I’ve followed Marchant’s career with a kind of sickened fascination for the past 8-10 years and in terms of sheer hubris and poor taste, only Danish director Lars von Trier can compare with Marchant. Have a look at my feature, you’ll see what I mean.
Great weather of late, which helps pick up the spirits. Hard to stay inside, slaving over a desk, with the sun shining and birds singing.
But such is my lot.
Back to work…
I must redouble my efforts at keeping this blog up to date. Maintaining contact with my fellow human beings. Not that my life is full of incident—that’s part of the problem, I’m hard-pressed to come up with anything more interesting than Sat at desk, stared off into space, played shoegaze music until inspired to scribble a few words…
Writing that over and over again, like Jack Torrance in The Shining.
I’ve said it before but I’ll repeat it for the sake of added emphasis: I have no life.
I did manage a trip in to Saskatoon to see a completely whacked film called “A Field in England”, posting about it over at my film blog.
Reading lots. Music constantly thundering away in my office.
And…reflecting…yes, rather a lot of reflecting.
Think I’m still in the process of adjusting to our sons moving out, suffering a bit from “empty nest syndrome”. Occasional bouts of loneliness and melancholia. This house seems awfully bloody empty some days. Feels like I’m transitioning into a new phase in my life, a fifty-something guy whose kids are no longer underfoot, suddenly free of many (not all) of the demands of parenthood. My role, my identity, has undergone a massive change in the past few months and it’s going to take awhile, I think, before I feel comfortable in my skin again.
Will close off with something for the mothers out there—after all, it’s your special day coming up on Sunday.
In his book In Praise of Love, Alain Badiou quotes from a letter philosopher Andre Gorz wrote to his wife, Dorine. It’s one of the most beautiful statements on romantic love I’ve yet encountered, a paean to devotion and eternal, unbreakable bonds:
“You’ll soon be eighty-two. You have shrunk six centimeters, you only weigh forty-five kilos yet you are as beautiful, gracious and desirable as ever. We have now lived together for fifty-eight years and I love you more than ever. In the hollow of my chest I can feel again that ravaging emptiness that can only be filled by the warmth of your body against mine.”

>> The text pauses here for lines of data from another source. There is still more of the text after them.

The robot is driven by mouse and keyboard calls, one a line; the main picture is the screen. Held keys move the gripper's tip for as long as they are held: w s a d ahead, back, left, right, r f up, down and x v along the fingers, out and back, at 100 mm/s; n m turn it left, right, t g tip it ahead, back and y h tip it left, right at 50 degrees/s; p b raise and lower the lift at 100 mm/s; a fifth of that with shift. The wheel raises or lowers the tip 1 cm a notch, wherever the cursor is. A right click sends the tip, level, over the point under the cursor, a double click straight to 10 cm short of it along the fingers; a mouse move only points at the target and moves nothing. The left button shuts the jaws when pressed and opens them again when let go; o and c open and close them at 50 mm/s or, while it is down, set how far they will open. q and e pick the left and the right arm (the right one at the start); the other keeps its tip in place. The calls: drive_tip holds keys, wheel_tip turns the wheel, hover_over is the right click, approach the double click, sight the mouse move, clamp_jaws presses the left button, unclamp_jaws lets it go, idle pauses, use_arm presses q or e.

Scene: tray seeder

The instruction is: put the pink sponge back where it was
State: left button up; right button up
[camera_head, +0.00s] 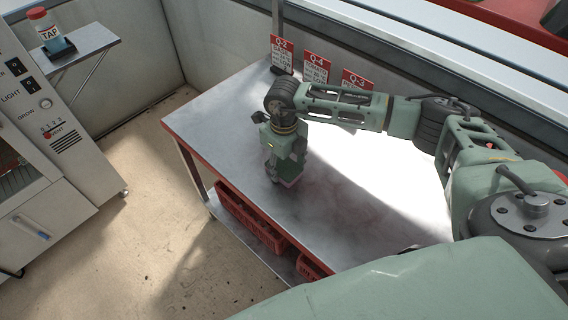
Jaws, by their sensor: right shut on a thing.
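My right gripper (283,174) points down at the steel table (225,118), near its front edge left of the middle. It is shut on a thing at its fingertips. Only a thin pinkish sliver of the pink sponge (291,183) shows at the bottom of the fingers, at or just above the tabletop; I cannot tell whether it touches. The fingers hide the rest of it. My left gripper is not in view.
Red-and-white signs (316,67) stand along the table's back edge. Red crates (250,222) sit on the shelf below. A cabinet with switches (40,110) stands left, beside a small shelf with a TAP bottle (44,28). The tabletop around my gripper looks clear.

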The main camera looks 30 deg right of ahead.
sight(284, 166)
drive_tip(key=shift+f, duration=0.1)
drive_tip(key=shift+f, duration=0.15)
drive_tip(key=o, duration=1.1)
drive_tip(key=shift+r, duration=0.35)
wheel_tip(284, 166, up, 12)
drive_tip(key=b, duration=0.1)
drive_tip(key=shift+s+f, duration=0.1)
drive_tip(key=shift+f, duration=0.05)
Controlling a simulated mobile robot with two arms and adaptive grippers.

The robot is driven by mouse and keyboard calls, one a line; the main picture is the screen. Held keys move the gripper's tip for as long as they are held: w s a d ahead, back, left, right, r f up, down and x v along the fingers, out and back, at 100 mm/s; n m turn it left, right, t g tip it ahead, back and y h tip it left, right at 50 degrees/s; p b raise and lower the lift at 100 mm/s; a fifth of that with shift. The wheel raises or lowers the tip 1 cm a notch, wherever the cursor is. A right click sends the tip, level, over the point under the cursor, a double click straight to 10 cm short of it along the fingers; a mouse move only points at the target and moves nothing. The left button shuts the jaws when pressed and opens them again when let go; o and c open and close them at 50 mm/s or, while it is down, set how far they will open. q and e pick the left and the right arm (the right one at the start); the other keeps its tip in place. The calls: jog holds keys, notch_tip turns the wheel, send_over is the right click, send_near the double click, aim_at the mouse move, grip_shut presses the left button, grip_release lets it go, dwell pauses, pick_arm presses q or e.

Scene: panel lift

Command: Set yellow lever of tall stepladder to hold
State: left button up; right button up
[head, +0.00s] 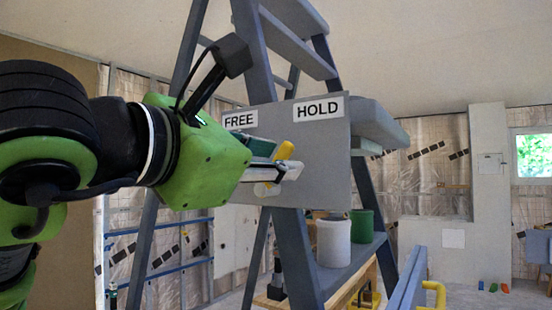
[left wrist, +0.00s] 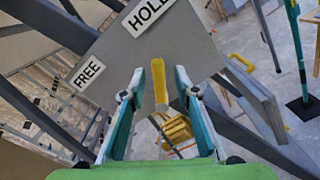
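The tall grey stepladder (head: 295,245) carries a grey plate (head: 325,165) with a FREE label (head: 238,120) on its left and a HOLD label (head: 318,108) on its right. The yellow lever (head: 285,150) stands in front of the plate, upright with a slight lean right, its tip between the labels. My left gripper (head: 281,160) is at the lever. In the left wrist view its fingers (left wrist: 159,92) are apart, one on each side of the lever (left wrist: 159,72), with gaps visible. The lever's lower part is partly hidden by a finger in the head view. My right gripper is not in view.
A white bucket (head: 333,243) and a green bucket (head: 362,226) stand on a ladder shelf just below the plate's right side. Blue rails (head: 160,255) are at the left. A blue beam (head: 408,280) with a yellow handle is at the lower right.

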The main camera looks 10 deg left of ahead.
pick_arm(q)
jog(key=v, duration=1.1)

Thank you to our wives and mothers, the wise women and brave sisters who give us life and protect us from the worst aspects of ourselves.

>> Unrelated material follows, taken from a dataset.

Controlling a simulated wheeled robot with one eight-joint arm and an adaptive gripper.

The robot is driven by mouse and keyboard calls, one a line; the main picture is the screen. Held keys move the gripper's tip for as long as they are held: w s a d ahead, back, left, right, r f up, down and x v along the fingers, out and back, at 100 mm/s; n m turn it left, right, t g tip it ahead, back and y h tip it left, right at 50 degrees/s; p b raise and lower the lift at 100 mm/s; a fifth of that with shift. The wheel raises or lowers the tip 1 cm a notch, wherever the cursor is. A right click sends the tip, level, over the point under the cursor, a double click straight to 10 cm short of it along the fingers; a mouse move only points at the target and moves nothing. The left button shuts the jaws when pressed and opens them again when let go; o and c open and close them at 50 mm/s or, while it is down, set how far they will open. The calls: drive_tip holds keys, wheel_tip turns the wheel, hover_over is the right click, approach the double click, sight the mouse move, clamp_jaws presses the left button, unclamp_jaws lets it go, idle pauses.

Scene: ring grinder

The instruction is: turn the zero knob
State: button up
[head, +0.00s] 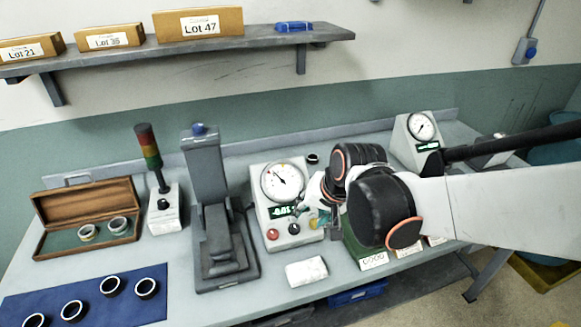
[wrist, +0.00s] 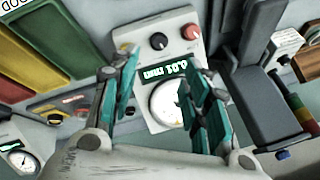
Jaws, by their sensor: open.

We celebrate and salute you.
Three hundred blog posts…and counting.
And the credit all belongs to…you. D’you think I’d keep this up for 300 posts I didn’t feel like I was getting through, if this site wasn’t an invaluable line of communication to friends, colleagues and readers from, well, from everywhere? You’ve commented and you’ve written, hundreds of you, and I love it. Some really smart people hang out at my place, ideal readers every one. These are the individuals I’m thinking of when I start a new poem, short story, novel. I want to constantly surprise and amaze them, show them something unexpected. Never let them down, never take them for granted.

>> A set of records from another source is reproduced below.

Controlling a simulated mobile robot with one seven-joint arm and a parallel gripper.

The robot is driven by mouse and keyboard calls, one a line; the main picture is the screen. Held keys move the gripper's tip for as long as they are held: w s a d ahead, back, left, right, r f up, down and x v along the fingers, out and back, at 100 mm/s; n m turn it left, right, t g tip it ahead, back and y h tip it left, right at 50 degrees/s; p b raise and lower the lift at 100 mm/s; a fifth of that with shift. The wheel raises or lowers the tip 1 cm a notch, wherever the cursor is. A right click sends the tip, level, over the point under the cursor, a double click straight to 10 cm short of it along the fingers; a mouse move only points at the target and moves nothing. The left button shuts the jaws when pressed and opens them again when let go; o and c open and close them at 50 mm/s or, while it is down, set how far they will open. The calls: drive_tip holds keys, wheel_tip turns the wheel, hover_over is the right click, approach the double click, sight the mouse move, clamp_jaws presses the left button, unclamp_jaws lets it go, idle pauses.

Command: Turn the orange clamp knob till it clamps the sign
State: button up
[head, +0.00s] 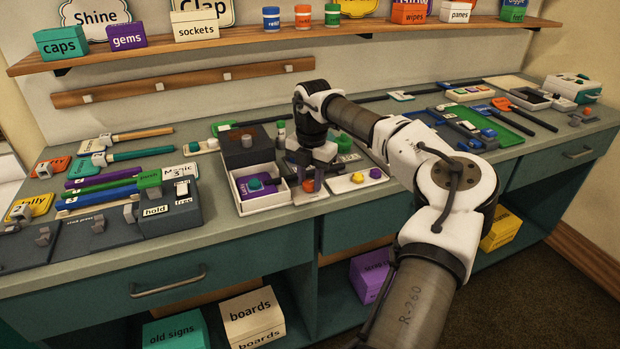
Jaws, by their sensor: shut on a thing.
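My gripper (308,180) points down at the middle of the counter, in front of the dark box. An orange knob (308,187) shows low between its fingers, just above a light plate (310,197). The gripper is shut on this knob; the fingers hide part of it. Which sign belongs to this clamp, and whether a sign sits in it, I cannot tell. A white sign reading "Magic" (178,172) and a yellow sign (38,205) lie farther left.
A white tray (265,203) with a purple item stands just left of my gripper. A pale board with yellow and purple knobs (357,179) is close on the right. A grey box marked "hold" and "free" (170,216) stands farther left. A shelf (200,43) runs above.

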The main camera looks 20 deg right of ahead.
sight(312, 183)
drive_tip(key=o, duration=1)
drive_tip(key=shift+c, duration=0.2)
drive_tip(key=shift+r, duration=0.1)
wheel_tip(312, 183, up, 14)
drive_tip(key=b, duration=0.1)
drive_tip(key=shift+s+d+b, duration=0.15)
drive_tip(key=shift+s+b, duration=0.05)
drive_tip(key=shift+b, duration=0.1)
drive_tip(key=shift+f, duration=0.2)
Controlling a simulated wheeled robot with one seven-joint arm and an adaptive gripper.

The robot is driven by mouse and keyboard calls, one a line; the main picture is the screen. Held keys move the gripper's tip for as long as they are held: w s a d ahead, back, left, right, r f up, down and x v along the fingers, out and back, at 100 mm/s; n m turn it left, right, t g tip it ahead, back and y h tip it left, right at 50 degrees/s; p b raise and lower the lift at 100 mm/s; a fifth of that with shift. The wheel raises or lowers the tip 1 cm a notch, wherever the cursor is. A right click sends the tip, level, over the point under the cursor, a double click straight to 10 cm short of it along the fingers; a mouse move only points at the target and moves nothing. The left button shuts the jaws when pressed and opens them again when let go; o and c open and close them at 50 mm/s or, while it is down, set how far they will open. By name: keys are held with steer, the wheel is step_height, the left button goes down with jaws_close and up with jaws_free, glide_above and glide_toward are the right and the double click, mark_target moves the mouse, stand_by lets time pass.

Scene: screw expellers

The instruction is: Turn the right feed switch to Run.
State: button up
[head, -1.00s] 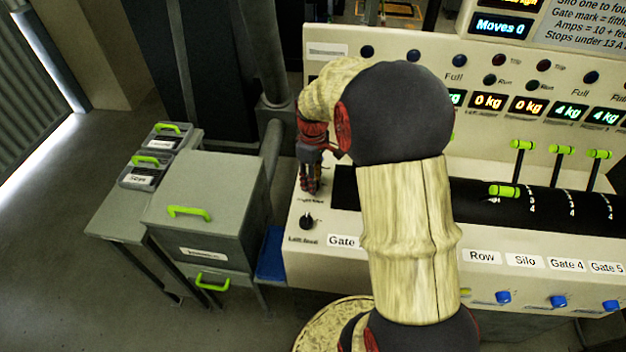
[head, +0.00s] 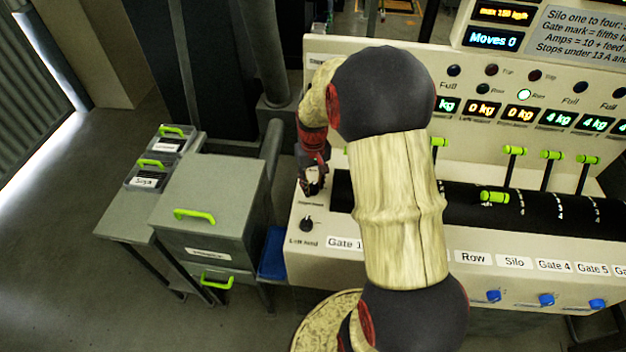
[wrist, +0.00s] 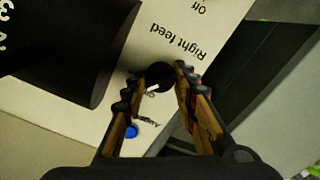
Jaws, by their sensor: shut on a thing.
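The right feed switch is a small black knob (wrist: 159,74) on the pale panel, seen in the wrist view between my fingertips. Its white mark points to the lower left, by small lettering that my finger partly hides. The printed words "Right feed" (wrist: 176,42) appear upside down beside it. My gripper (wrist: 155,80) is shut on this knob. Of the two Run lamps, the right one (head: 524,95) is lit green and the left one (head: 483,89) is dark.
The left feed knob (head: 306,222) stands just in front of my gripper. A black roller (head: 480,205) and green-handled levers (head: 514,151) lie to the right. A grey cabinet (head: 213,195) and open floor are at left. A display (head: 493,38) reads Moves 0.

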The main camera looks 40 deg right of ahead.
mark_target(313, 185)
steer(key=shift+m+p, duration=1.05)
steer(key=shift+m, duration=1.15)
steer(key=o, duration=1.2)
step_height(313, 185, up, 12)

Thanks, folks. Thanks, so much.
Not only am I celebrating #300, there’s other news:
Yesterday I completed the first draft of what appears to be a short novel. Worked on it for nineteen (19) consecutive days, 2500 words a day. The experience left me drained, exhilarated…now I have to take a few days and try to figure out what the hell I’m going to do with it. I have another manuscript waiting for revision, an older effort I’m hoping to resurrect, but think I’ll stick with this new one for awhile. It’s in really rough shape—still, I think there’s a polished gem in there somewhere. It’ll take work, tons o’ research too. Ah, well, I should be used to that.
A surprisingly pain-free draft—not assailed by the usual demons of self-doubt and I tried to take breaks, the occasional walk, get away from the keyboard. Is this the beginning of a new trend? Will I (gasp) stop punishing my body/mind/spirit in the name of art?
To add to the positive vibes around here, my wife has returned from Yellowknife, so our little family unit is intact once more. Sherron spent ten days up there with a troupe of professional artists, rehearsing and performing a dramatic presentation recreating events from the life of a longtime local character, Tom Doornbos. They used a variety of puppets and employed a number of locales around Yellowknife to tell their story and their play was a great hit. Now there’s talk of touring it…stay tuned.
After picking Sherron up at the airport, we drove to the Broadway Theater and took in a showing of “Berberian Sound Studio”, which I thought would be good…and turned out to be the best movie I’ve seen this year. You can find the review over at my film blog.
And, finally…I promised you a treat, didn’t I?
Well, how about an entire CD of free music, over forty-seven minutes worth of catchy, mind-warping “chillout” tunes? I’ve just released “Ambient i-viii” in its entirety over on Bandcamp. Here a link to the site—enjoy, download, share.
I’ll start you off with a sample track, one of my favorites, titled “Ambient vi”:
One last time: THANKS.
And keep those comments and e-mails coming.
Love to hear from you…
Be sure to pop over to my film blog and check out coverage of this year’s edition of Silence is Golden.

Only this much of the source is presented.